Luther’s dichotomy differs from that of Moses in yet another way. When the stranger and the brother live side by side, it is not only each man’s heart that is divided, but the local population as well. Rather than a new tribalism we find the seeds of social class in Luther’s formula. Here is a passage from
Deuteronomy with Annotations
in which the stranger of old ends up as the poor man of today:
Why is it that [Moses] permits repayment of a loan to be demanded from a stranger … but not from a brother …?
The answer is that this … is according to a just principle of public order, that by some privilege citizens are honored beyond outsiders and strangers, lest everything be uniform and equal … The world has need of these forms, even if they appear to have a show of inequality, like the status of servants and maids or workmen and laborers. For not all can be kings, princes, senators, rich men, and freemen in the same manner … While before God there is no respect of persons, but all are equal, yet in the world respect of persons and inequality are necessary.
Luther is not just speaking of the ancient world here. When social policy is called into question, he does not feel it should be decided by “the common herd, which is insolent anyhow,” but prefers to place his trust in the princes. To my knowledge, he does not develop the idea directly, but his tone certainly leads one to feel that Christians, though rare, are probably more numerous among the landowners and that the new aliens may well be the lower classes.

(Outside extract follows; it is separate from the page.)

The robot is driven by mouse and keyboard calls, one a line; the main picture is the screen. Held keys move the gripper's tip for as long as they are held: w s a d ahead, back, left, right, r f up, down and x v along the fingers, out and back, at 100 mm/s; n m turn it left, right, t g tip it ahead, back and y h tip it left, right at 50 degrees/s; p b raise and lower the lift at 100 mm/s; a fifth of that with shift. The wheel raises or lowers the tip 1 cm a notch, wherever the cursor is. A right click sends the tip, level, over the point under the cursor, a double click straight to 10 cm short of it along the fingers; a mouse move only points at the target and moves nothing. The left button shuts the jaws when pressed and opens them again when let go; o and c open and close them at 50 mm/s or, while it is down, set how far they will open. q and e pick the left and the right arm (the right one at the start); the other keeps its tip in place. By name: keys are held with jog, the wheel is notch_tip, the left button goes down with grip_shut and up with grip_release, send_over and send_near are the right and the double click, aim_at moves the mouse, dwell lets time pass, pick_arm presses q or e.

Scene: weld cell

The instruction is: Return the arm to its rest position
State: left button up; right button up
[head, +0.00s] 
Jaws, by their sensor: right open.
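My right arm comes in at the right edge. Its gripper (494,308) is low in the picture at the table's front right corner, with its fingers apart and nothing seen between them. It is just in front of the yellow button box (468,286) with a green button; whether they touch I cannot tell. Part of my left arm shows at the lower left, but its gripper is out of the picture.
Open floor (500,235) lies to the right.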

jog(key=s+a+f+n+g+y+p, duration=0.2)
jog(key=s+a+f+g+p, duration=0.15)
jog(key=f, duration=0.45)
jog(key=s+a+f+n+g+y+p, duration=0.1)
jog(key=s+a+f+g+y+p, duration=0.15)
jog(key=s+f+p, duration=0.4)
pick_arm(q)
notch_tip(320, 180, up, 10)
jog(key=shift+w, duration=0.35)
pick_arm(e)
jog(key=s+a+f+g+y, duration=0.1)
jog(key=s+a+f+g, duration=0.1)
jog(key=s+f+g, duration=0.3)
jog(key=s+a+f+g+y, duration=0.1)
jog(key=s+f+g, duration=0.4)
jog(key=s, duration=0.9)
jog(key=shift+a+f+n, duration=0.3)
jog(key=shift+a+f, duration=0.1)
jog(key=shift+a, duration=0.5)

One could almost argue that the new formulations of the Reformation are an attempt to reclaim space for the spirit of the gift. Luther tried to free the Church of its empire. Even in his ceding of power to civil rulers there can be seen a desire to reclaim the proper sphere of the spirit in a neo-Mosaic fashion. But when we listen closely to Luther’s tone, we do not hear the call for a new brotherhood. Other reformers exhort this, but not Luther. He goes out of his way to insist that the Christian spirit cannot be set loose in the world:
I have already said that Christians are rare in the world; therefore the world needs a strict, hard temporal government that will compel and constrain the wicked not to steal and rob and to return what they borrow, even though a Christian ought not to demand it [the principal], or even
hope to get it back. This is necessary in order that the world may not become a desert, peace may not perish, and trade and society may not be utterly destroyed: all which would happen if we were to rule the world according to the Gospel and not drive and compel the wicked, by laws and the use of force, to do and suffer what is right. We must, therefore, keep the roads open, preserve peace in towns, and enforce law in the land, and let the sword hew briskly and boldly against the transgressors … Let no one think that the world can be ruled without blood; the sword of the ruler must be red and bloody; for the world will and must be evil, and the sword is God’s rod and vengeance upon it.

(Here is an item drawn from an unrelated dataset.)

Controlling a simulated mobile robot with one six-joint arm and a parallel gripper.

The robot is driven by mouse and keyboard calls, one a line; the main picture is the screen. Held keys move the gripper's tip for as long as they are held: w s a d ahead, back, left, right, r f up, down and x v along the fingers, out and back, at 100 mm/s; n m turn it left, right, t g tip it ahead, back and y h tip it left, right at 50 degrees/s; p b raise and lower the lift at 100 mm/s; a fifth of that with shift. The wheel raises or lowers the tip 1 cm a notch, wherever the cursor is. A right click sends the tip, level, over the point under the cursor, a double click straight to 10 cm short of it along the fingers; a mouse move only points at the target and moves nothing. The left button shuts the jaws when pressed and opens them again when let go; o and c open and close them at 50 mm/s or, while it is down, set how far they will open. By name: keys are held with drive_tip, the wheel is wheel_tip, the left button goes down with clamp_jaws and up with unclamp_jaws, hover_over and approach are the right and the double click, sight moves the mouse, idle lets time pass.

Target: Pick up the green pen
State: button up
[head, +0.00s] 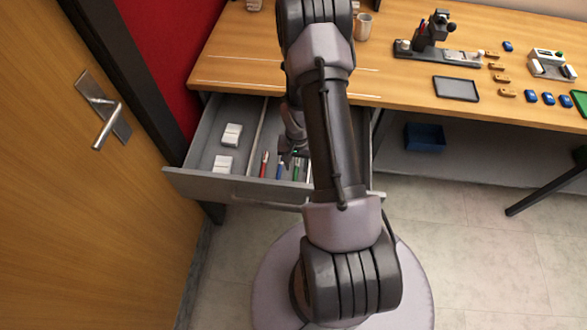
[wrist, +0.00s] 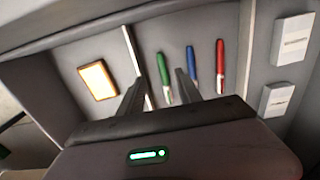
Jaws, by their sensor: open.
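The green pen (wrist: 164,77) lies in the open drawer (head: 238,188), in the compartment with a blue pen (wrist: 191,68) and a red pen (wrist: 220,66). In the head view, the green pen (head: 297,170) shows partly beside my arm. My gripper (wrist: 160,84) is open and empty, pointing down toward the drawer. In the wrist view, the green pen appears between its two fingers, with the blue pen just right of the right finger. The gripper (head: 293,152) also shows in the head view, over the pens. Its height above the green pen is hard to tell.
Drawer dividers flank the pens. An orange-yellow pad (wrist: 98,80) lies beyond one divider; two white boxes (wrist: 292,39) lie in the other side compartment. The desk top (head: 240,60) overhangs the drawer's back. A door (head: 75,200) stands at the left.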

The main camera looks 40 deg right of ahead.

Luther is hardly speaking up for brotherhood here, nor does he sanction civil law in order to affirm gift and grace. Moreover, his language is the one that has always been connected to the alienation of property, the language of separation and war. (Luther was the first since Saint Ambrose to feel aggression in the Old Testament permission: “The Jews do well obediently to yield themselves to God as instruments and to fulfill His wrath on the Gentiles through interest and usury.”) But more important than the bellicose tone, what Luther does here and elsewhere is to affirm a scarcity of grace and gift. We shall feel this more clearly if we pause and contrast the sense of scarcity in Luther with an earlier sense of bounty. Recall these lines from the fourteenth-century monk, Meister Eckhart:
Know then that God is bound to act, to pour himself out into thee as soon as ever he shall find thee ready … Finding thee ready he is obliged to act, to overflow into thee; just as the sun must needs burst forth when the air is bright and clear, and is unable to contain itself. Forsooth,
it were a very grave defect in God if, finding thee so empty and so bare, he wrought no excellent work in thee nor primed thee with glorious gifts.

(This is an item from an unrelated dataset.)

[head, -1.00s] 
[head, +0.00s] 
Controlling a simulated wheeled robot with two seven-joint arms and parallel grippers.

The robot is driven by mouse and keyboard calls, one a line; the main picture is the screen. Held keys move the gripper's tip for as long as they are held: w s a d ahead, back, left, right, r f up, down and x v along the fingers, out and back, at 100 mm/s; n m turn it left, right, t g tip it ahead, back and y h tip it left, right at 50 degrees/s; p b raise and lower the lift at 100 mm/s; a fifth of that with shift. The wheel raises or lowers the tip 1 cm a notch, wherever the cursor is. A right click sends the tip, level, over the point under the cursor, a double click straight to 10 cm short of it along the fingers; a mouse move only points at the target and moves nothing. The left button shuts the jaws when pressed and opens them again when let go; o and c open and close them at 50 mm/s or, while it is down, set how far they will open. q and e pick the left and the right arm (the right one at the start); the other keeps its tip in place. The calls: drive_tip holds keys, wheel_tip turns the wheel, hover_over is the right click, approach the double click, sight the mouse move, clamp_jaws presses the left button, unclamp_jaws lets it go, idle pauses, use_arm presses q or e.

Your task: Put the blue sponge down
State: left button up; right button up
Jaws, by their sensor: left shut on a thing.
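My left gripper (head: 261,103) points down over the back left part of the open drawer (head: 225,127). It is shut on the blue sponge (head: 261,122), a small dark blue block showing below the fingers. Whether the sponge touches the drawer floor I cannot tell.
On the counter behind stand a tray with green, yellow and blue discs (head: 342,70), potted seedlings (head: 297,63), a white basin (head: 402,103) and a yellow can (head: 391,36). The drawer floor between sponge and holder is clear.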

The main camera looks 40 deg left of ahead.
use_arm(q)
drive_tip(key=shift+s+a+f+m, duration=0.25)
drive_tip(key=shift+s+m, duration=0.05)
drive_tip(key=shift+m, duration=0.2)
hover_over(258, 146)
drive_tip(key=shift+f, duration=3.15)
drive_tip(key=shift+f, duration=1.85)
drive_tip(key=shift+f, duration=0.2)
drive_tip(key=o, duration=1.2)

Thou needest not seek him here or there, he is no further off than at the door of thy heart; there he stands lingering, awaiting whoever is ready to open and let him in … He longs for thee a thousandfold more urgently than thou for him: one point the opening and the entering.
Such intense feeling of an attainable grace and the overwhelming confidence in its bounty seem to disappear sometime during the fifteenth century. Certainly they are not present in Luther. What Luther feels on all sides are dis-grace and scarcity. The spirit is no longer lingering by the door of the heart but set apart like the Protestant pulpit raised above the heads of the congregation. The laws of Moses are “most beautiful and fair” but hardly practical anymore, and the Gospels are utopian and not much good for ruling the world. Power has left the common assumption of generosity and lies with the legions of trade.
In postulating the scarcity of goodwill and in dissociating the Gospels from the everyday world, Luther sets both the Lord and the possibility of gift farther and farther away, a spiritual form of the scarcity economics that always accompanies private property. Now Christians are rare, grace is unusual, and moral conscience is private and without worldly weight.
In one sense the reemergence of ancient usury bespeaks a decline in faith. Gift exchange is connected to faith because both are disinterested. Faith does not look out. No one by himself controls the cycle of gifts he participates in; each, instead, surrenders to the spirit of the gift in order for it to move. Therefore, the person who gives is a person willing to
abandon control. If this were not so, if the donor calculated his return, the gift would be pulled out of the whole and into the personal ego, where it loses its power. We say that a man gives faithfully when he participates disinterestedly in a circulation he does not control but which nonetheless supports his life.
Bad faith is the opposite. It is the confidence that there is corruption, not just that the covenants of men may be severed, but that all things may be decomposed and broken into fragments (the old sense of “corruption”). Out of bad faith comes a longing for control, for the law and the police. Bad faith suspects that the gift will not come back, that things won’t work out, that there is a scarcity so great in the world that it will devour whatever gifts appear. In bad faith the circle is broken.